■ Do this: Note each line where "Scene" appears, and copy it.
::: Extracted records
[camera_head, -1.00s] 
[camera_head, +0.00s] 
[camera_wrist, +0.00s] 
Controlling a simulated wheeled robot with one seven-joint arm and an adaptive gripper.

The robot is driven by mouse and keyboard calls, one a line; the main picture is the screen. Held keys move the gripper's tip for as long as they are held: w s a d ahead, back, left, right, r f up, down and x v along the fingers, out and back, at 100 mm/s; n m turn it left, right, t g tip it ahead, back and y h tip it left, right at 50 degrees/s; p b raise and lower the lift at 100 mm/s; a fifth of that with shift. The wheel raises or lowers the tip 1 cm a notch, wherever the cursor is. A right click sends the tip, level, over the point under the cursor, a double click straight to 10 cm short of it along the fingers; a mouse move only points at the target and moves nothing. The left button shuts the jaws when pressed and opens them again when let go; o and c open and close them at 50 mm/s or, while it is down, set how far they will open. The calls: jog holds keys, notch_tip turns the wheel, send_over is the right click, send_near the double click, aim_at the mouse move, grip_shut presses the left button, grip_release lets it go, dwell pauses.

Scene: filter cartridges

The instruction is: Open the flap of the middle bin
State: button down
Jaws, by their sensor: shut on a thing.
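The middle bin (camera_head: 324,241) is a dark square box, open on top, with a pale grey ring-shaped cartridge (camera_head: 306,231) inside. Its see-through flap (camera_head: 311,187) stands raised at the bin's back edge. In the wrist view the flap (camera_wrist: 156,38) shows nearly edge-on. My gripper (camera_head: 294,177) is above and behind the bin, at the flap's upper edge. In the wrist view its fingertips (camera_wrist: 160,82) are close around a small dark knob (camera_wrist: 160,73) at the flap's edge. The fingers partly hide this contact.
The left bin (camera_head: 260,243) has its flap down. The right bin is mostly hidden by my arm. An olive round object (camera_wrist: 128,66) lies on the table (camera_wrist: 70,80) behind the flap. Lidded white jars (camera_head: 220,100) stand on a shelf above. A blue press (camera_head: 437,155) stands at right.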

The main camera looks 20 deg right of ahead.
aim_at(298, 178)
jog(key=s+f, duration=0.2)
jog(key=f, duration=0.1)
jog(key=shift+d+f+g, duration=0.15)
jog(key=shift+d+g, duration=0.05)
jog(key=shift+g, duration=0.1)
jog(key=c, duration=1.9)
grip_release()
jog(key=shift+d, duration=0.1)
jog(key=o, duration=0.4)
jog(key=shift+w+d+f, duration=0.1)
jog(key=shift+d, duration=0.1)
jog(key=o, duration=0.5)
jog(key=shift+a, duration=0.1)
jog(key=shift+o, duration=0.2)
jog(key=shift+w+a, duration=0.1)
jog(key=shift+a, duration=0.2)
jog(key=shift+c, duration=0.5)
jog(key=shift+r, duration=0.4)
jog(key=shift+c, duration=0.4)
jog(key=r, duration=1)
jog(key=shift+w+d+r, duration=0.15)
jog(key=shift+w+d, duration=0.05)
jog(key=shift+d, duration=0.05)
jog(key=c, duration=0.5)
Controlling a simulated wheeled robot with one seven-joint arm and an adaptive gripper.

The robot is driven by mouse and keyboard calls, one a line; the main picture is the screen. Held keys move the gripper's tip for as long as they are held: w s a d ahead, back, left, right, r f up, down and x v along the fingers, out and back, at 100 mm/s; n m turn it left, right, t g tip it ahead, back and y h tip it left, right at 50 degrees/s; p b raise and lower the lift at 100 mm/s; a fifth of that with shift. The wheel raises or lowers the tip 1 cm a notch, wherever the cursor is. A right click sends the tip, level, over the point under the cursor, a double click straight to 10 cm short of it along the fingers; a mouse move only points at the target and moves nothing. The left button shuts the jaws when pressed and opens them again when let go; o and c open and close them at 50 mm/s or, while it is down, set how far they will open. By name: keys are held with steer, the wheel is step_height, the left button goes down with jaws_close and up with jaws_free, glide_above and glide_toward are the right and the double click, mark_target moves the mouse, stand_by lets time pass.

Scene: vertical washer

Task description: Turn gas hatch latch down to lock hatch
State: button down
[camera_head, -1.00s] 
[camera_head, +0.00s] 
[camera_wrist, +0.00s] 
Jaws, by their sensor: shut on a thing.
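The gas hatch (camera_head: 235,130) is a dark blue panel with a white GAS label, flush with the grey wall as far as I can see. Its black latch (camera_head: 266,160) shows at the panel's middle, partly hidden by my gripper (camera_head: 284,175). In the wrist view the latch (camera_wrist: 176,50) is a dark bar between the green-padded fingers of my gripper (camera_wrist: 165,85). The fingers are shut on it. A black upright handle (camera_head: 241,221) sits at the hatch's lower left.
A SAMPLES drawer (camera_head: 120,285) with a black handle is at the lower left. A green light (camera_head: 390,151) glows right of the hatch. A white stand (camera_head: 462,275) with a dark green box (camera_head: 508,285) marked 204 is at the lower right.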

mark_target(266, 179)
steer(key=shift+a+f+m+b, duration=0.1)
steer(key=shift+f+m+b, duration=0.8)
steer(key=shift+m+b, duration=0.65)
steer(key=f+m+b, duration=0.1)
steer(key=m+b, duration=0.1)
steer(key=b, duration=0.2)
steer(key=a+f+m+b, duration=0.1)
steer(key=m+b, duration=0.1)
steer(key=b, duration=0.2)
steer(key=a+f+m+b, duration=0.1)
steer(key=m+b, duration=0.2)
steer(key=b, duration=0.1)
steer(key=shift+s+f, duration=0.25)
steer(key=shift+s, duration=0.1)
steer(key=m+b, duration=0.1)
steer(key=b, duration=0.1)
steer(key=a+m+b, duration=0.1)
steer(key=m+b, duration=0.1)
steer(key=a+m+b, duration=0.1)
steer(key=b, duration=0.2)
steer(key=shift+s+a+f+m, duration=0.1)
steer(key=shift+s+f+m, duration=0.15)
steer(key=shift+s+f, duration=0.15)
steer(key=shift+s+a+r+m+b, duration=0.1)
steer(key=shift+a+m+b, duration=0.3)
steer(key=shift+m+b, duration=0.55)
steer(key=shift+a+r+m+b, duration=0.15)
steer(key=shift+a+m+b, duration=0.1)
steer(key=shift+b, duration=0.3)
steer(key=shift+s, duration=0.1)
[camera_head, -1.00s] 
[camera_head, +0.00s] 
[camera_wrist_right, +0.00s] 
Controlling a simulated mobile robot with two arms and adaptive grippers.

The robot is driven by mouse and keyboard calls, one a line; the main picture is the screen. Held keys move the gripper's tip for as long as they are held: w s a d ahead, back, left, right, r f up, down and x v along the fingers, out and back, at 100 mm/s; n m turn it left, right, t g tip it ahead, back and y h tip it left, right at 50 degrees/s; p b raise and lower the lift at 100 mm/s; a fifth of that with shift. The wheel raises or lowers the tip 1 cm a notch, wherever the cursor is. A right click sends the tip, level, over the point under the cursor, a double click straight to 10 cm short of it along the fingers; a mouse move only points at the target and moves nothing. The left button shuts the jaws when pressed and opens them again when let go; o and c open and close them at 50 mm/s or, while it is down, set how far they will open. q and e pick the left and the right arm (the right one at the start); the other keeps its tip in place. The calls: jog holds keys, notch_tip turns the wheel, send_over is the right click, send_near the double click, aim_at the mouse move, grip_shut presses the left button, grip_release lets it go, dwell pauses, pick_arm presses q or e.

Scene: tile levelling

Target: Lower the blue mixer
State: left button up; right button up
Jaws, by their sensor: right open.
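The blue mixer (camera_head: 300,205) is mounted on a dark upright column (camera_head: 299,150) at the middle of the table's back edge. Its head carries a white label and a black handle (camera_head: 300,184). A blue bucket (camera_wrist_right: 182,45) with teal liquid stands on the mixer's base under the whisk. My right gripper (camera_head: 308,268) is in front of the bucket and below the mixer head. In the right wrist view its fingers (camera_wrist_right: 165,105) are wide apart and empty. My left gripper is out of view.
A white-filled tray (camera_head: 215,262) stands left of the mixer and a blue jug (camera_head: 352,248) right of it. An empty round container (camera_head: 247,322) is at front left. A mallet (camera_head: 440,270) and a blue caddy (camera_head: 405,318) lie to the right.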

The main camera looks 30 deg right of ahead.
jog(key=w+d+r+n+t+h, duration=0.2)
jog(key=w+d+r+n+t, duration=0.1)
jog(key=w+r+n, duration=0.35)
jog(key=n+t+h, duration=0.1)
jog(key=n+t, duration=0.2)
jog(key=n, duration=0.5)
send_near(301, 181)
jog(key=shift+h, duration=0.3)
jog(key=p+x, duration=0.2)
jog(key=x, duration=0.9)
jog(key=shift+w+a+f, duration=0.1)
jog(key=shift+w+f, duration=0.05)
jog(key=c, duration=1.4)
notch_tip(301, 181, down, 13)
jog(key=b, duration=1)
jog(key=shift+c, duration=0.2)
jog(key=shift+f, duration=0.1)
::::::
■ Answer to the problem:
Scene: filter cartridges
Scene: vertical washer
Scene: tile levelling

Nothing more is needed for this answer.